What you are asked to do:
Show all lines of the listing that hold the word "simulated".

-*-

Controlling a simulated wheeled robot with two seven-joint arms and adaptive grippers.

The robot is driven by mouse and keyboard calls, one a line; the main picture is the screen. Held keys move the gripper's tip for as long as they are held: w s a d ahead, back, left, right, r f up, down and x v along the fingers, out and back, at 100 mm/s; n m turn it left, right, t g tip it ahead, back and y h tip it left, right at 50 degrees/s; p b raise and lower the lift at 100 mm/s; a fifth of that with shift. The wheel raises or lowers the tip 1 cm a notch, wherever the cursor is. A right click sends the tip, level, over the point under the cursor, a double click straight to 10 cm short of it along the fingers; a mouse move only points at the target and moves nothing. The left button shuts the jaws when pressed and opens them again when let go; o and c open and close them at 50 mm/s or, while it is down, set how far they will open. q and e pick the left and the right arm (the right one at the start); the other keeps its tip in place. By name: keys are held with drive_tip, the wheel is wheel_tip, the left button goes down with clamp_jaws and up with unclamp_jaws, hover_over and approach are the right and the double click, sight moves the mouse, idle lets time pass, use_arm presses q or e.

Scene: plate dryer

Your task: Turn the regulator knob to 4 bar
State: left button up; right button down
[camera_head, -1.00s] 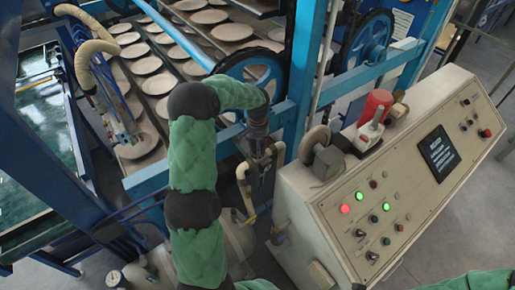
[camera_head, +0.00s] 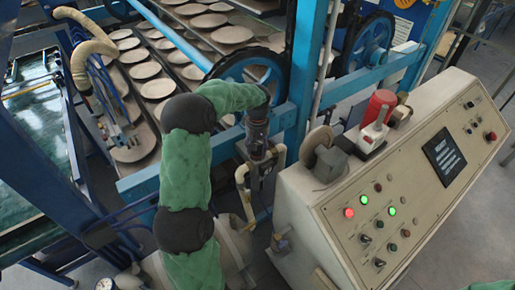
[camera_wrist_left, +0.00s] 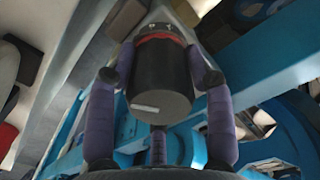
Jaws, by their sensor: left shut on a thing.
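The regulator knob (camera_wrist_left: 160,88) is a dark grey cylinder with a short white mark on its end face and a red band behind it, seen in the left wrist view. My left gripper (camera_wrist_left: 160,82) has purple padded fingers around the knob and is shut on it. In the head view my left gripper (camera_head: 257,128) points down at the pipework beside the blue frame post, and the knob is hidden there. A small round gauge (camera_head: 105,284) shows at the bottom edge; its reading cannot be made out. My right gripper is out of view.
A sloped beige control console (camera_head: 340,235) with lit buttons stands just right of the left gripper. A red-topped device (camera_head: 377,110) sits on the console. Blue frame beams and a spoked wheel (camera_head: 248,75) lie close behind, with racks of plates (camera_head: 147,70) to the left.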

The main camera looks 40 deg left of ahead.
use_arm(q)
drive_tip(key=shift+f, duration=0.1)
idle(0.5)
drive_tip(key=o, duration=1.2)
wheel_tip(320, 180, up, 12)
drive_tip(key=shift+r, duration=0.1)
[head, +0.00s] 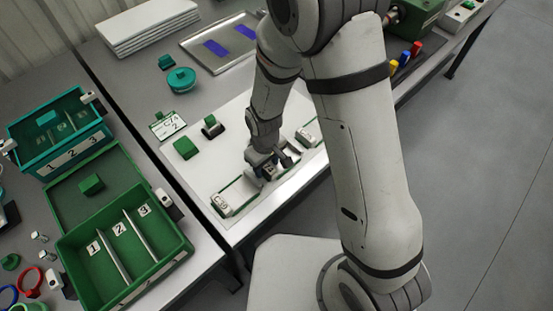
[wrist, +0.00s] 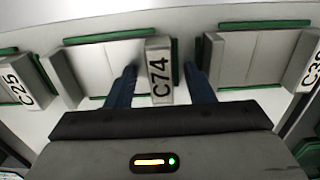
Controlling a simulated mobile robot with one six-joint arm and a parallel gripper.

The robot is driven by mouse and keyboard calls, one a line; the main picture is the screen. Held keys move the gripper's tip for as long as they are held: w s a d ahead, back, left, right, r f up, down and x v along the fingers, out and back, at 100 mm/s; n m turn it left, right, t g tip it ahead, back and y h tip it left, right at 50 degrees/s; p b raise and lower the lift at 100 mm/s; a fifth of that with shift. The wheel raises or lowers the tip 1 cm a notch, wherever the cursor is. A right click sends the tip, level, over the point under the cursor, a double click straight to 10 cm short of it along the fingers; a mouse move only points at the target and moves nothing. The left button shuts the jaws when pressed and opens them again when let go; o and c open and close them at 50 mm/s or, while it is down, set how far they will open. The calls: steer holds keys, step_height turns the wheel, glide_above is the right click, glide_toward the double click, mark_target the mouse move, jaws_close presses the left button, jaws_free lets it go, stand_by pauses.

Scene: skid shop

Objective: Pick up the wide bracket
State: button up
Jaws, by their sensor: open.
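My gripper (wrist: 160,86) is open, its two dark fingers on either side of a grey upright block marked C74 (wrist: 159,72). Gaps show between the fingers and the block. Blocks marked C25 (wrist: 17,90) and, partly cut off, C3-something (wrist: 308,68) stand to the left and right, with pale plates and green strips between them. I cannot tell which of these is the wide bracket. In the head view my gripper (head: 266,168) is low over a white board (head: 235,140), between a labelled grey piece (head: 222,204) and another grey piece (head: 307,136). My arm partly hides the board.
A card reading C74 2 (head: 168,127) lies beside a green block (head: 186,148) and a dark-and-green piece (head: 212,126). A green bin (head: 122,225) with numbered compartments and a teal bin (head: 62,132) stand left. A metal tray (head: 212,62) lies behind. Floor is open at right.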

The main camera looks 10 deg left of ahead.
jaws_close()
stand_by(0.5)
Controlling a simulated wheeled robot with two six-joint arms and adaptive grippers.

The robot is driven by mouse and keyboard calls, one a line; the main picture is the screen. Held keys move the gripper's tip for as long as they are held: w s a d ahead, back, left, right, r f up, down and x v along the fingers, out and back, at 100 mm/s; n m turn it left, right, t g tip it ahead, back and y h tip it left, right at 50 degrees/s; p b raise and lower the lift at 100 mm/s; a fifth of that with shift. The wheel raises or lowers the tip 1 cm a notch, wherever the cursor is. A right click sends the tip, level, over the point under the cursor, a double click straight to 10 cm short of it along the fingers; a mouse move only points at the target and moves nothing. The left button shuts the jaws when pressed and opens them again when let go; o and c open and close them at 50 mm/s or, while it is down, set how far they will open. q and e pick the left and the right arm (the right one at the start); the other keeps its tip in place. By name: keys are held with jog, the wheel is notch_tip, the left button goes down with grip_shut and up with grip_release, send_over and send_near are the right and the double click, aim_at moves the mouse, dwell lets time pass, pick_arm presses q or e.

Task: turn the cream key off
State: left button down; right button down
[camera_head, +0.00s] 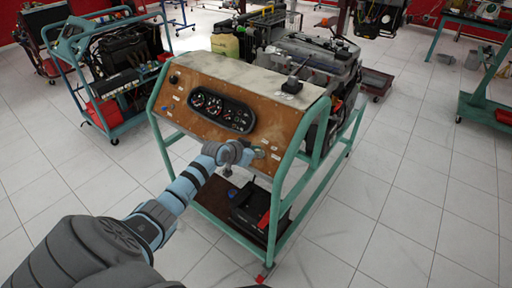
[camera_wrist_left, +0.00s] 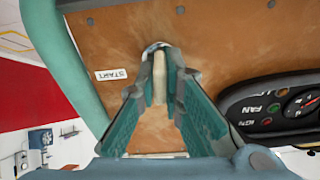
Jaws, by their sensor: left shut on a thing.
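The cream key (camera_wrist_left: 160,82) stands out from a round metal ignition switch (camera_wrist_left: 156,48) on the brown control panel (camera_head: 195,112). My left gripper (camera_wrist_left: 160,66) has its two teal fingers on either side of the key and is shut on it. In the head view, my left gripper (camera_head: 250,155) is at the lower right of the panel and hides the key and switch. A START label (camera_wrist_left: 111,75), upside down in the wrist view, sits beside the switch. My right gripper is not in view.
The panel belongs to an engine trainer with a teal tube frame (camera_head: 281,195). A gauge cluster (camera_head: 222,110) is on the panel near my left gripper. A black battery (camera_head: 258,208) sits on the lower shelf.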

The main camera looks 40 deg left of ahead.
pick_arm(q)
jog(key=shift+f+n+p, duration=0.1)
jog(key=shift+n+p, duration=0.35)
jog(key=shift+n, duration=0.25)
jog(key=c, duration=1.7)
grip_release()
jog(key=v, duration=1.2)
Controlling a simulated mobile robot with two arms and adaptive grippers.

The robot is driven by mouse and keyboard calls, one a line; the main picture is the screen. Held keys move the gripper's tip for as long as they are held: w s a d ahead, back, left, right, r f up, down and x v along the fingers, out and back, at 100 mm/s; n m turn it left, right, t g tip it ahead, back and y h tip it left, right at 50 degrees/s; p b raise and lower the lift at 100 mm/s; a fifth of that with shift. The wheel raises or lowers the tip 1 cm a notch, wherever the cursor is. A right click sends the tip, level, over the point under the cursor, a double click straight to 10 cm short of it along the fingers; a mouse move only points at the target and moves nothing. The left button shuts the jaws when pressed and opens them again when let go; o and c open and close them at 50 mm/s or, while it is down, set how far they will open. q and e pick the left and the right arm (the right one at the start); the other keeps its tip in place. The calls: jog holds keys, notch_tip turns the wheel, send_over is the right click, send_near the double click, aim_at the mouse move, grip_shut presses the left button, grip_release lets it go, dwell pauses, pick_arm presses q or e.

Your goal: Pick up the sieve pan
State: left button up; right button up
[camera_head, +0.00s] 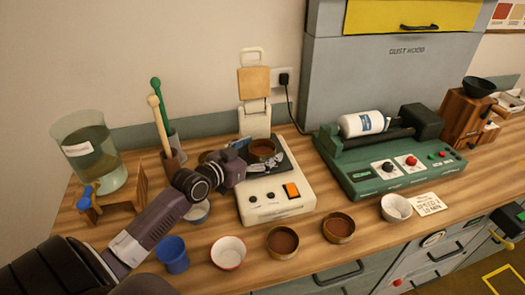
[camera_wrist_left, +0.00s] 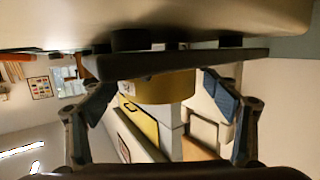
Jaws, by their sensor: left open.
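A round brass pan (camera_head: 262,151) with brown content, which looks like the sieve pan, sits on the black plate of a cream-coloured device (camera_head: 275,201). My left gripper (camera_head: 238,160) is at the left side of this pan in the head view and partly covers it. In the left wrist view, which appears upside down, the brass pan (camera_wrist_left: 158,89) lies between the two open fingers of my left gripper (camera_wrist_left: 162,105), with a gap visible on each side. The pan stands on the black plate (camera_wrist_left: 180,63). My right gripper is not in view.
Two similar brass pans (camera_head: 283,241) (camera_head: 338,227) and a white bowl (camera_head: 228,252) stand near the front edge. A blue cup (camera_head: 173,254) stands left of them. A green roller machine (camera_head: 390,157) is to the right; a water tank (camera_head: 88,160) is at left.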

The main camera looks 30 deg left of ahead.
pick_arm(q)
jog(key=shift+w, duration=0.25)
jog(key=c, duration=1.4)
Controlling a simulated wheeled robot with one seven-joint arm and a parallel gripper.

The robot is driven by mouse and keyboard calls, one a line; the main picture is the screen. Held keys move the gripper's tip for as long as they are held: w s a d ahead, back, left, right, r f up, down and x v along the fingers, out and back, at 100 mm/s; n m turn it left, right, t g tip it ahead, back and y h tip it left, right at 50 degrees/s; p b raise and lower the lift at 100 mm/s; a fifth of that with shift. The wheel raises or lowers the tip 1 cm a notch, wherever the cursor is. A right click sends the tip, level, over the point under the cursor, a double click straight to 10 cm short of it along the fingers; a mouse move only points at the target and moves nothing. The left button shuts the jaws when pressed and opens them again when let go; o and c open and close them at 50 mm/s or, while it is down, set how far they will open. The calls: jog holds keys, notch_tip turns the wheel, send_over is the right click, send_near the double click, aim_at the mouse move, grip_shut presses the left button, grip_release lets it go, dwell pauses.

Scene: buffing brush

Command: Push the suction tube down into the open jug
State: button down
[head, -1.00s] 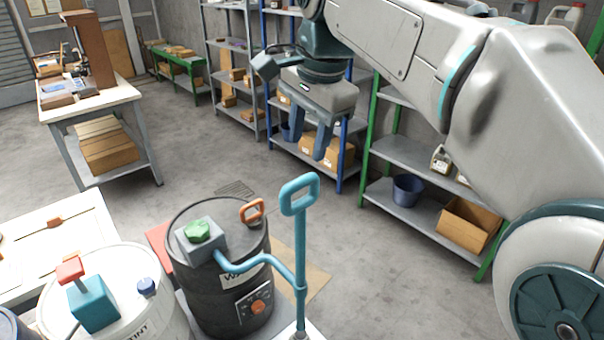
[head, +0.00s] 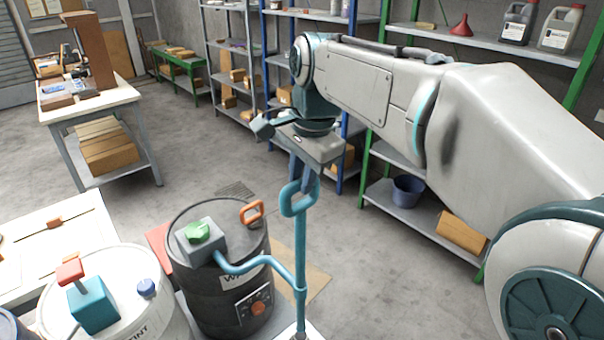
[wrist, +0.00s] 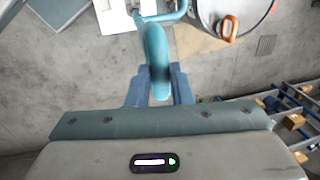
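The suction tube is a teal upright rod (head: 300,245) with a loop handle (head: 291,199) at its top and a side hose. The hose runs left to a grey block with a green knob (head: 198,232) on a dark drum (head: 217,285). The rod's lower end stands at the bottom edge of the head view; the jug's opening is not clearly visible there. My gripper (head: 308,172) is at the loop handle from above. In the wrist view its two blue fingers (wrist: 160,90) lie either side of the handle (wrist: 155,50). Whether they press on it is unclear.
A white drum (head: 150,320) with a teal block and red handle (head: 70,272) stands at the lower left. A workbench (head: 80,105) is at the back left. Shelves line the back, with a blue bucket (head: 408,190). Open floor lies between.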

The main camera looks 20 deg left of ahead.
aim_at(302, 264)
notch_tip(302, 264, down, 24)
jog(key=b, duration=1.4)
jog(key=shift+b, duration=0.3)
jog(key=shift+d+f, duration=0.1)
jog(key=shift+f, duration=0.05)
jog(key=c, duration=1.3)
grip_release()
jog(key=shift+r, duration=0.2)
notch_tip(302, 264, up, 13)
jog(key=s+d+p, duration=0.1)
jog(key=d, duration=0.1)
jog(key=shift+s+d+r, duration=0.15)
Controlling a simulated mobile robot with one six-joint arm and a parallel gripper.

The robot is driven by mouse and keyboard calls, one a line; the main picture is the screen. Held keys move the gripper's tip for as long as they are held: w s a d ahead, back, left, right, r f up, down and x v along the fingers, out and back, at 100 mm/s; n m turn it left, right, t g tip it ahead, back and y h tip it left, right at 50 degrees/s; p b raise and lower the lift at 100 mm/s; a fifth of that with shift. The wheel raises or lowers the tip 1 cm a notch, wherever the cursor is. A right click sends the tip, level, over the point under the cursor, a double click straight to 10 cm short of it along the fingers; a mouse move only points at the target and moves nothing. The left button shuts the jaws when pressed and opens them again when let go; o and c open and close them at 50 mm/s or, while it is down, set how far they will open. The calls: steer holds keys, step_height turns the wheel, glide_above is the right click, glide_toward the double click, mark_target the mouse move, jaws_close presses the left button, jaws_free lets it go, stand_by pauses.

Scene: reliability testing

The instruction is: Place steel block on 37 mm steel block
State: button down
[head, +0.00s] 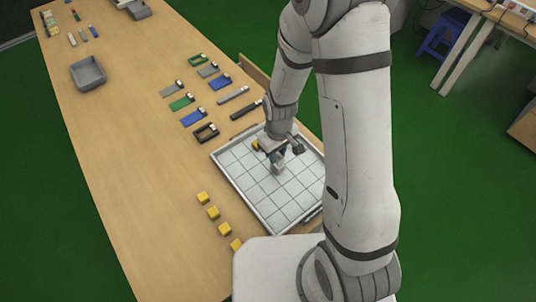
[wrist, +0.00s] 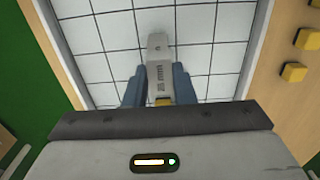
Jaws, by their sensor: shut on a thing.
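In the wrist view my gripper (wrist: 158,78) has its two blue fingers closed on the sides of a grey steel block (wrist: 159,72) with dark markings on its face. A paler grey end (wrist: 157,42) shows beyond the fingertips; I cannot tell whether it is part of the held block or the 37 mm steel block. In the head view my gripper (head: 276,153) is low over the white gridded tray (head: 250,187), with a grey block (head: 278,168) just below it. Whether the two blocks touch is unclear.
A small yellow piece (head: 255,145) shows beside my gripper. Several yellow cubes (head: 213,212) stand on the table left of the tray. Several coloured and grey parts (head: 220,83) lie beyond it, and a grey bin (head: 88,74) stands farther off. Much of the tray is clear.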

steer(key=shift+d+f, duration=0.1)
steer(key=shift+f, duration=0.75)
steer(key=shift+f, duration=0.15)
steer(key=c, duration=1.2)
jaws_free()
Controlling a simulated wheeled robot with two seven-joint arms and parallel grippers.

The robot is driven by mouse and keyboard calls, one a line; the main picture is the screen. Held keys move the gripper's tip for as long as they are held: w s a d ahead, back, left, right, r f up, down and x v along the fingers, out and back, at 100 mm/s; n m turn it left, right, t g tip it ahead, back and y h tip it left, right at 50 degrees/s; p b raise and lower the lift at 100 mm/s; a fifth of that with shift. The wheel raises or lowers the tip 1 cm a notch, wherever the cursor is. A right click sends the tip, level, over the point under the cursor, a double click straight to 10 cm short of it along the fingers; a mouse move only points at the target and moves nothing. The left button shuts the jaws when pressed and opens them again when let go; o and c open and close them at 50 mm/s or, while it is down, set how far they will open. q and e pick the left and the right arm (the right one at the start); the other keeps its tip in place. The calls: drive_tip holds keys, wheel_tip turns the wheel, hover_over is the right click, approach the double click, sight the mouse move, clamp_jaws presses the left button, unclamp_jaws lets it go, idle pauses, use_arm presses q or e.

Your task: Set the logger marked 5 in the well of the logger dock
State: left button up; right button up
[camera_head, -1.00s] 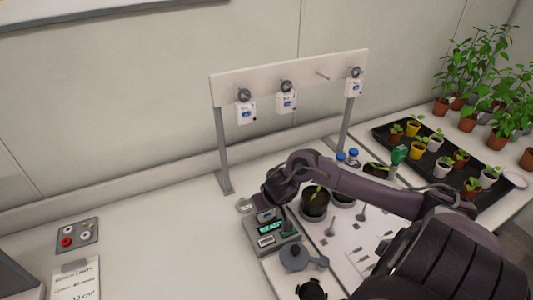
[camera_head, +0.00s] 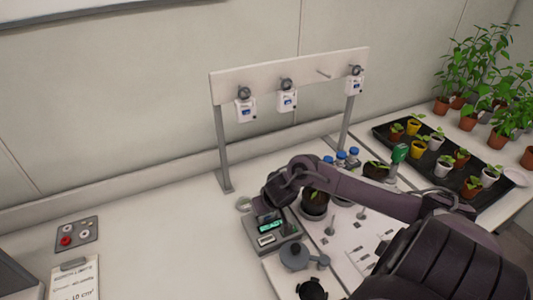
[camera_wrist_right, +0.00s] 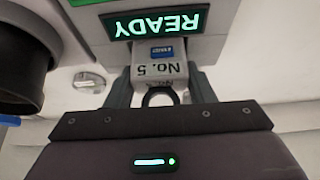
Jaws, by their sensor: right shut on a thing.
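The white logger marked No. 5 (camera_wrist_right: 160,70) shows upside down in the right wrist view, with a dark ring at its near end. My right gripper (camera_wrist_right: 160,92) is shut on it, a finger on each side. The logger dock (camera_head: 268,240) is a grey box on the bench with a green READY display (camera_wrist_right: 157,24). In the head view my right gripper (camera_head: 277,200) is right at the dock's back part and hides the logger and the well. The logger's far end meets the dock in the wrist view; how deep it sits I cannot tell. My left gripper is not in view.
A rack (camera_head: 290,76) behind holds several pegs, with three white loggers hanging and one peg bare. A dark pot (camera_head: 314,204) stands close right of the gripper. The bench to the left is mostly clear.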

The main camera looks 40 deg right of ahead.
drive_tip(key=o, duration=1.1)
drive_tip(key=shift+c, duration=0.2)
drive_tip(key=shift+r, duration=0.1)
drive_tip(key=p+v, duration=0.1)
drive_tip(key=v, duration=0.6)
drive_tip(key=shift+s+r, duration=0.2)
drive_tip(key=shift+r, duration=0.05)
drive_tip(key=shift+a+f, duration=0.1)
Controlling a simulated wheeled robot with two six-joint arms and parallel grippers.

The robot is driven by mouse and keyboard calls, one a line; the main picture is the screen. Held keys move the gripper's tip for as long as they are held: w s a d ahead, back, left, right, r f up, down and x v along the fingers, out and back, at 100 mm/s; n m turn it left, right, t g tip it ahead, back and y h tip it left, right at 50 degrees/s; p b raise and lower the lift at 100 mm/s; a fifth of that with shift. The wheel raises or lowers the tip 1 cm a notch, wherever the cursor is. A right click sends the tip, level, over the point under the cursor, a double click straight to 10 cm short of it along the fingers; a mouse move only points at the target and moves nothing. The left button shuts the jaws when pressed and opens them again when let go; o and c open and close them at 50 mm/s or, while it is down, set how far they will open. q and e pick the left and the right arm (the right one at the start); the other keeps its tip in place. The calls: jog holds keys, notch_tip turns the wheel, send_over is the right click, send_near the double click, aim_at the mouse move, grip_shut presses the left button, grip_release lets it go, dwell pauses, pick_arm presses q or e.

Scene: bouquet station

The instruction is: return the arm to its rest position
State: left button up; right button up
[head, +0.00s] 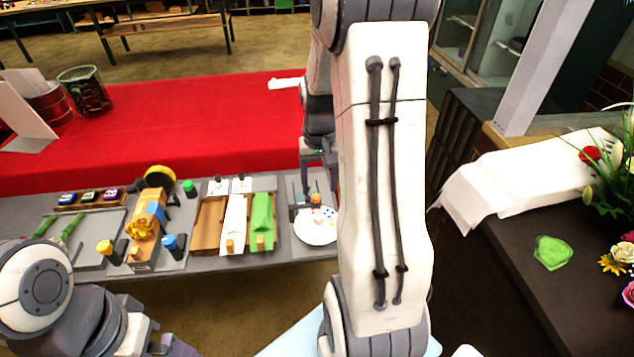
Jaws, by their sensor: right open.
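My right arm (385,190) rises large through the middle of the head view and reaches forward over the grey station table. Its gripper (318,178) points down above the table's right part, near a white round plate (316,232) with coloured spots. The jaws are open and partly hidden behind the arm. I see nothing held between them. My left arm (60,300) is folded at the bottom left; its gripper fingers do not show.
A red-covered table (200,125) stands behind. On the right, a dark counter (520,280) bears flowers (610,262), white paper (520,178) and a green piece (553,252).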

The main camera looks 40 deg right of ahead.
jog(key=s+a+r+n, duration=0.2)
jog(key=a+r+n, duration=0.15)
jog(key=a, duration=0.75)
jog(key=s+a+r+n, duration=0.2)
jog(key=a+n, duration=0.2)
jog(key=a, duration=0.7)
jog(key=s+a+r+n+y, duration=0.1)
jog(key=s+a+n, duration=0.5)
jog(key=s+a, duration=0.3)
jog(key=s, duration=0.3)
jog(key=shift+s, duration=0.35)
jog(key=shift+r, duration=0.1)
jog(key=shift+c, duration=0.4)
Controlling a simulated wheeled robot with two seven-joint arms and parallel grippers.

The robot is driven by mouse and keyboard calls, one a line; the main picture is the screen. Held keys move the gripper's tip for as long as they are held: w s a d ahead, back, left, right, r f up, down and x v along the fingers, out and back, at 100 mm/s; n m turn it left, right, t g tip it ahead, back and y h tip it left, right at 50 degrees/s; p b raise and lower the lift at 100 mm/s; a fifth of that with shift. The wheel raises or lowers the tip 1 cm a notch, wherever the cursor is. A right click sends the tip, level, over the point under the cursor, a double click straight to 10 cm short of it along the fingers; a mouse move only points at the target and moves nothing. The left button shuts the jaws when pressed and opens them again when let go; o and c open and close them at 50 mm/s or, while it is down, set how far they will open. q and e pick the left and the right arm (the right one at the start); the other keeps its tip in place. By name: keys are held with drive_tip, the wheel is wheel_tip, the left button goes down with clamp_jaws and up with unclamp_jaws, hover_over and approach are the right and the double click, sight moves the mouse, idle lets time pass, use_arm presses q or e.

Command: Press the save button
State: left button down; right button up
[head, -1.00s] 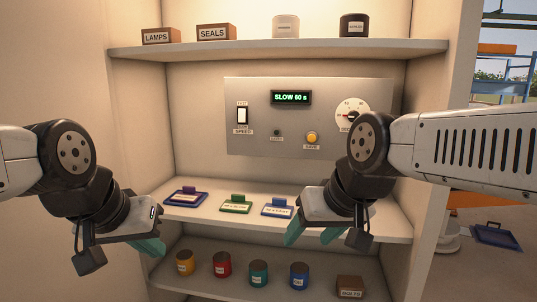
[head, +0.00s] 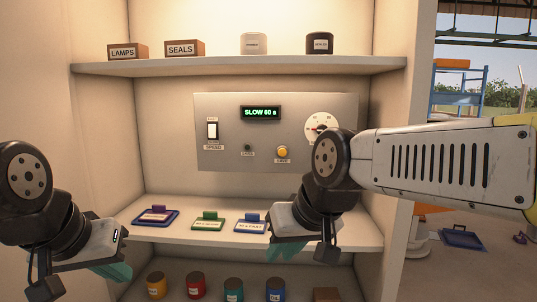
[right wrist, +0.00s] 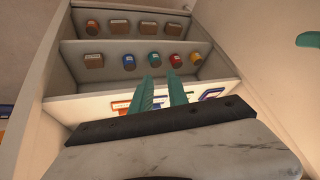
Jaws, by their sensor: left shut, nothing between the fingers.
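The save button (head: 282,151) is a round yellow button with a small label under it, on the grey control panel (head: 340,105). The display (head: 261,113) reads SLOW 60 s. My right gripper (head: 288,251) is below the panel, in front of the middle shelf, well apart from the button. Its teal fingers also show in the right wrist view (right wrist: 164,90), with a narrow empty gap between them. My left gripper (head: 115,272) is at the lower left, shut and empty. The button does not show in the right wrist view.
The panel also has a speed switch (head: 212,131), a small dark round lamp or button (head: 247,147) and a dial (head: 321,124) partly behind my right arm. Labelled trays, such as a green one (head: 207,224), lie on the middle shelf (head: 180,235). Several coloured jars stand below.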

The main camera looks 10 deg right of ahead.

-*-

Exercise solution:
Controlling a simulated wheeled robot with two seven-joint arms and adaptive grippers.
Controlling a simulated mobile robot with one six-joint arm and a parallel gripper.
Controlling a simulated wheeled robot with two six-joint arms and adaptive grippers.
Controlling a simulated mobile robot with two arms and adaptive grippers.
Controlling a simulated wheeled robot with one seven-joint arm and a parallel gripper.
Controlling a simulated mobile robot with one six-joint arm and a parallel gripper.
Controlling a simulated wheeled robot with two seven-joint arms and parallel grippers.
Controlling a simulated wheeled robot with two six-joint arms and parallel grippers.
Controlling a simulated wheeled robot with two seven-joint arms and parallel grippers.

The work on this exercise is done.